A entrevista com os bispos portugueses foi um dos métodos usados pela comissão independente, liderada pelo pedopsiquiatra Pedro Strecht, para recolher informação sobre a realidade dos abusos sexuais de menores na Igreja portuguesa — nomeadamente, para compreender o modo como os bispos olhavam para as questões da proteção de menores.

Segundo o relatório final, os convites foram enviados no dia 25 de fevereiro de 2022. Nessa altura, três das 21 dioceses portuguesas encontravam-se em sede vacante e eram temporariamente geridas por padres com a função de administrador diocesano.
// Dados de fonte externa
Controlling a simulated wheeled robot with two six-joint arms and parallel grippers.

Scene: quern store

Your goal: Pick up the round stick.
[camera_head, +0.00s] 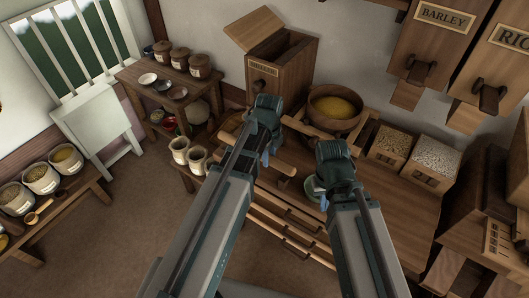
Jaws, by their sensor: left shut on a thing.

Os convites foram enviados “aos dezoito bispos portugueses e aos três administradores diocesanos” — mas só chegaram 19 respostas positivas, mesmo após uma segunda chamada em 17 de março de 2022. “Um bispo (Beja) e um administrador diocesano (Setúbal) nunca responderam às chamadas da Comissão”, lê-se no relatório.

O Observador questionou o bispo de Beja, D. João Marcos, sobre a ausência desta resposta.

“Respondo às suas perguntas começando por afirmar que também eu fiquei surpreendido com essa informação colhida no Relatório Final da Comissão Independente, de que a diocese de Beja não respondeu ao Inquérito”, começa por dizer D. João Marcos, numa resposta dada por e-mail ao Observador.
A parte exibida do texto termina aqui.